*Task to complete*: Pull out every line containing the string "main".

Lines of data
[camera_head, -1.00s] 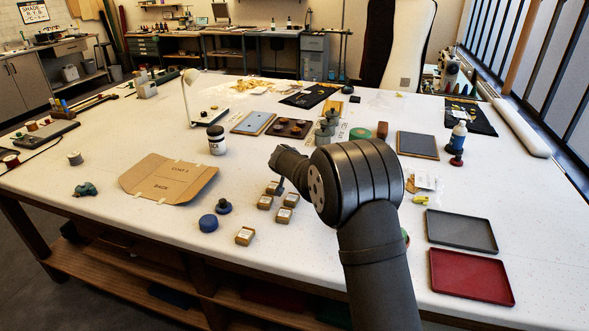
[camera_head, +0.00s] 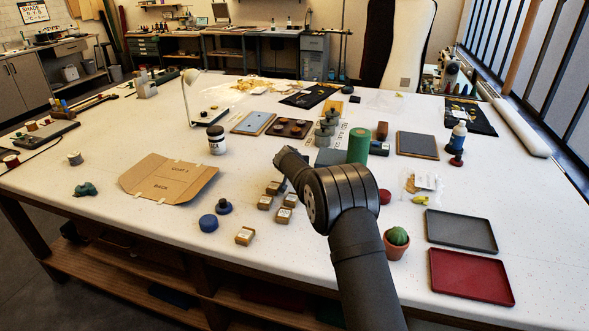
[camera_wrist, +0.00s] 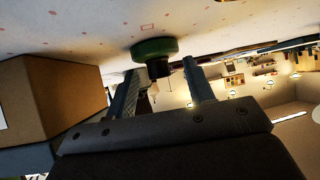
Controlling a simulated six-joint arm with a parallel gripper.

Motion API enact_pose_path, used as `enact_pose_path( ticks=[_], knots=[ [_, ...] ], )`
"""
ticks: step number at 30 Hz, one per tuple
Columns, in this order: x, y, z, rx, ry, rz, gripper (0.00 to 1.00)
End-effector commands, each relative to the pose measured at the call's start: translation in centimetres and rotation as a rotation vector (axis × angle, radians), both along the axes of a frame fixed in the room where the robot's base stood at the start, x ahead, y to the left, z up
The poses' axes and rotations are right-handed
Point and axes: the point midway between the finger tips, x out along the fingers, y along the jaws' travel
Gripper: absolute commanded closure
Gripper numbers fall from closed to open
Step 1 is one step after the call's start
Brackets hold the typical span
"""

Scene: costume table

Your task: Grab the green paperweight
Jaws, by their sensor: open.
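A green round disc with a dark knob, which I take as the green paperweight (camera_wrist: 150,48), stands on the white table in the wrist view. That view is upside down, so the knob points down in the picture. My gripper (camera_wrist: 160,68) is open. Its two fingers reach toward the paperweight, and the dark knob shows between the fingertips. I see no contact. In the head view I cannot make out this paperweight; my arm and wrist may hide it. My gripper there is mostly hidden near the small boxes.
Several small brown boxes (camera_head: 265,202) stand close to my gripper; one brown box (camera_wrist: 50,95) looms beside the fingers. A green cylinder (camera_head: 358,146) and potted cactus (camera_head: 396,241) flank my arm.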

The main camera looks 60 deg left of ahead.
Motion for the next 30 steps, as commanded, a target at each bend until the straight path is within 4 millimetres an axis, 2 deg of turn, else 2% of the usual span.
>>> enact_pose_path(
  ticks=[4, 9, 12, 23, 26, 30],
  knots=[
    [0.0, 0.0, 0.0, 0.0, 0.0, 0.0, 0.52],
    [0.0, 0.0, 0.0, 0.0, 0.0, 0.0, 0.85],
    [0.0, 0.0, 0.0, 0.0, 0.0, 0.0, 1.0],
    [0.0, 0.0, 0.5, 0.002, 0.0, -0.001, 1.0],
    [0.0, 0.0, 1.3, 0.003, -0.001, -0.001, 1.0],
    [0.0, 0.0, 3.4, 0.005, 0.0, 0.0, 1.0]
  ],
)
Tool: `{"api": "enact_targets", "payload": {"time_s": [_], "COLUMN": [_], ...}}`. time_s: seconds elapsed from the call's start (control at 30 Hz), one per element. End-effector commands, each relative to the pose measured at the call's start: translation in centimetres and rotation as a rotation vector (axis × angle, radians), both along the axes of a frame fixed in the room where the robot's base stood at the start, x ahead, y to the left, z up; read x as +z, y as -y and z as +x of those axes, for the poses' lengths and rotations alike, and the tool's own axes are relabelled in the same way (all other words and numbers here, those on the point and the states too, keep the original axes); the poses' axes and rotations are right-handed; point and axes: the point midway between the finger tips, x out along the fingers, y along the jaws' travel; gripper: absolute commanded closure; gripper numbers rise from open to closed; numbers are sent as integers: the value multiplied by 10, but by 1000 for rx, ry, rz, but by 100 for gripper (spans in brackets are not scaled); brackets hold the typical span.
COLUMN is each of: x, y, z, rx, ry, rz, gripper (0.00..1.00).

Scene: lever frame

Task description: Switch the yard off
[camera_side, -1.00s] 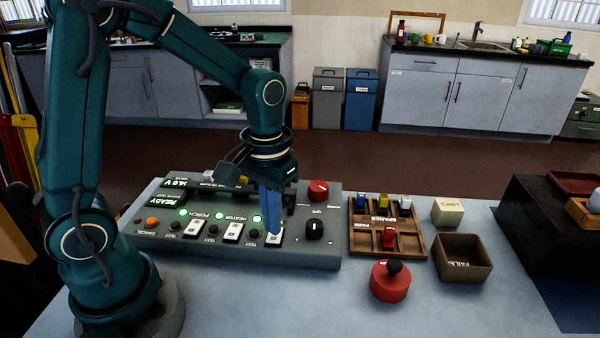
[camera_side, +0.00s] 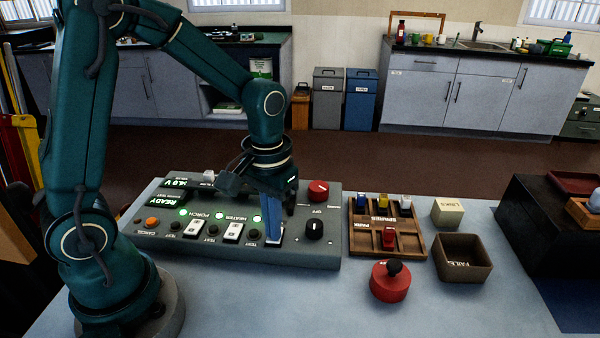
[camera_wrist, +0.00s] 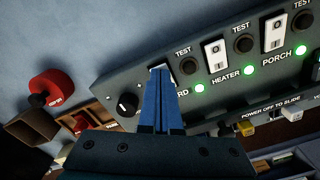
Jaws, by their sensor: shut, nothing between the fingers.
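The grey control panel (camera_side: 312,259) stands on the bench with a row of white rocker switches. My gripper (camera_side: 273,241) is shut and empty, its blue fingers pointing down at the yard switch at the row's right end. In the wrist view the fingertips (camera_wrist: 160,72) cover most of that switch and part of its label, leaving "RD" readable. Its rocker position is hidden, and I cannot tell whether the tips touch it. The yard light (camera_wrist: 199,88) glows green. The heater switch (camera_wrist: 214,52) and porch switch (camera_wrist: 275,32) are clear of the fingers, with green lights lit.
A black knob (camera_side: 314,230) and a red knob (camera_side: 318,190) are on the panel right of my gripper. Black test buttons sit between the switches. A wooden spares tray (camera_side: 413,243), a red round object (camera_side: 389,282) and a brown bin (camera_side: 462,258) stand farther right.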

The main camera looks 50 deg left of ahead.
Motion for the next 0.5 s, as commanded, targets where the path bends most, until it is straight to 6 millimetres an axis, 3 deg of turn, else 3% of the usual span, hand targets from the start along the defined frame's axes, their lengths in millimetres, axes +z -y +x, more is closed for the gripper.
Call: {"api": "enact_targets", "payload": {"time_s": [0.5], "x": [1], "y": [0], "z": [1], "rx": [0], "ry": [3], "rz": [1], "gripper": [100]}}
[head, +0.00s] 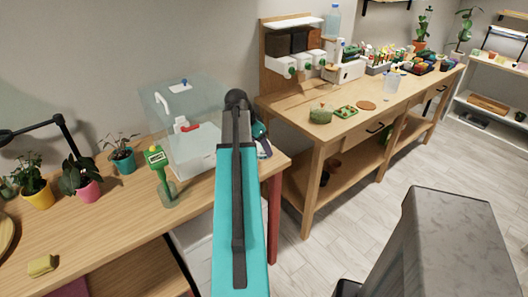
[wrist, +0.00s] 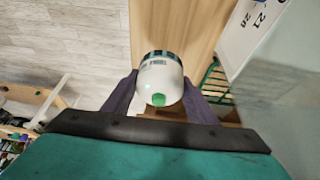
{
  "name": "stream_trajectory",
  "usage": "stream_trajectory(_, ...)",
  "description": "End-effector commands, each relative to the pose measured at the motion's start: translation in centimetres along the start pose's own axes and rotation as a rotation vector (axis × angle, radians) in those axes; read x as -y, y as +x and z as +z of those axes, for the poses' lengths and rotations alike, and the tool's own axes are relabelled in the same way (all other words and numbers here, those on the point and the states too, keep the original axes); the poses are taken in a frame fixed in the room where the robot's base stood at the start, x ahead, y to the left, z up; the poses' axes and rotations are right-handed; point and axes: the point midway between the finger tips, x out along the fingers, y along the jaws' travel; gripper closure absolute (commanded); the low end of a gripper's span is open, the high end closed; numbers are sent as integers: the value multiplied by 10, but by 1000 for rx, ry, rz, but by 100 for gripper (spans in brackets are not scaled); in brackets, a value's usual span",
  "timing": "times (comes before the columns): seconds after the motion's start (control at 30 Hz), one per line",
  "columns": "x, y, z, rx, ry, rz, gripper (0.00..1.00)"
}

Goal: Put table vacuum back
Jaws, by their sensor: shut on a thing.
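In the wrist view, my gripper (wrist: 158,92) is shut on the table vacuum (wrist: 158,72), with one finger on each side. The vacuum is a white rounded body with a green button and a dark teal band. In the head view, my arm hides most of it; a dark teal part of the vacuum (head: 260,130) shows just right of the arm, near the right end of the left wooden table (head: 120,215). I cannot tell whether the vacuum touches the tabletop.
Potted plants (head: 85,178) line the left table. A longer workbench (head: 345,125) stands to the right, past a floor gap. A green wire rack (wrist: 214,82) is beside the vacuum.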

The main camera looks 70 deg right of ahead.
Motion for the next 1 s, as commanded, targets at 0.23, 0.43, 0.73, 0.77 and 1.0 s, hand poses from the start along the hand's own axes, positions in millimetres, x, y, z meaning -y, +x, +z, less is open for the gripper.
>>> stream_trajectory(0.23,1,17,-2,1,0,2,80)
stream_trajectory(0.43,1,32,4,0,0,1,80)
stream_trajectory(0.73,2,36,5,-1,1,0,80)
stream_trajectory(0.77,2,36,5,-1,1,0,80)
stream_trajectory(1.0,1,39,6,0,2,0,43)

*Worked answer*:
The main camera looks 60 deg left of ahead.
The main camera looks 50 deg left of ahead.
The main camera looks 70 deg right of ahead.

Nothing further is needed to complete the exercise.